Her poems are also full of the human presence, as loved ones – her husband and stepdaughter, relatives living and dead, a host of observant friends – share "the desert's vast horizon" with her, wandering through dry creek beds and over jagged mountains, waiting for rain, reveling in the desert's silence, sharing pain and passion, doing what humans are supposed to do.

Deserts being places of reverie and awe, it is altogether appropriate that another class of characters find a home in Uschuk's collection: namely, an assortment of gods and goddesses. Some of these are the emotions personified, as with Uschuk's invention of Goddess Weepy Eye, the patron saint of conflict-born insomnia. Some are deities of nature such as the moon, for whom, in a striking turn, Uschuk professes love "as I love the tarantula / tippling from its half-eaten prey." Still others come from the classical pantheon, so that Ariadne and Athena, Cupid and the unfortunate Bull of Minos are transported into the heat-dazzled landscape of Arizona, there to converse with the ghosts of Emiliano Zapata, Billy the Kid, and Cochise.

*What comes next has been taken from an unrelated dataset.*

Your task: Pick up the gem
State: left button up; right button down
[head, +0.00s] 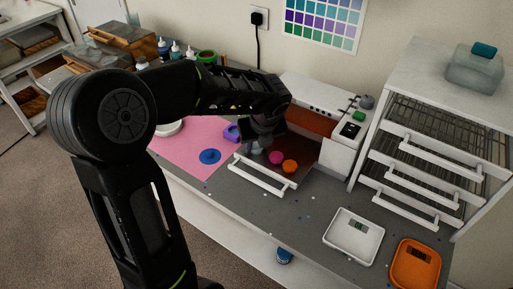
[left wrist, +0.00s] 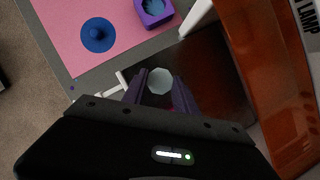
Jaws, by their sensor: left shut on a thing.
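A pale, faceted gem (left wrist: 160,80) sits between the fingertips of my left gripper (left wrist: 160,88) in the left wrist view. My left gripper (head: 262,140) is shut on it, above the dark pulled-out drawer (head: 306,151) of the lamp box. In the head view the gem shows only as a small pale patch under the fingers. A magenta round piece (head: 276,157) and an orange round piece (head: 290,166) lie in the drawer close by. I cannot tell whether the gem touches the drawer floor. My right gripper is out of view.
The white lamp box (head: 318,95) with its orange window stands behind the drawer. A pink mat (head: 181,156) with a blue disc (head: 210,157) and a purple mould (head: 232,132) lies left. A white tray (head: 353,238), an orange tray (head: 416,264) and a drying rack (head: 430,150) are right.

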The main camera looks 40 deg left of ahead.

That landscape lends itself nicely to myth-making, and Uschuk spins a few myths of her own in ways that seem altogether in character for all concerned. She is a skilled traveler in dry lands, a knowing observer of animal and human ways, gifted with a sure eye and the master of an idiom charged with meaning and feeling. Slender but far from meager, Finding Peaches in the Desert is a sturdy and striking collection that merits a wide audience.”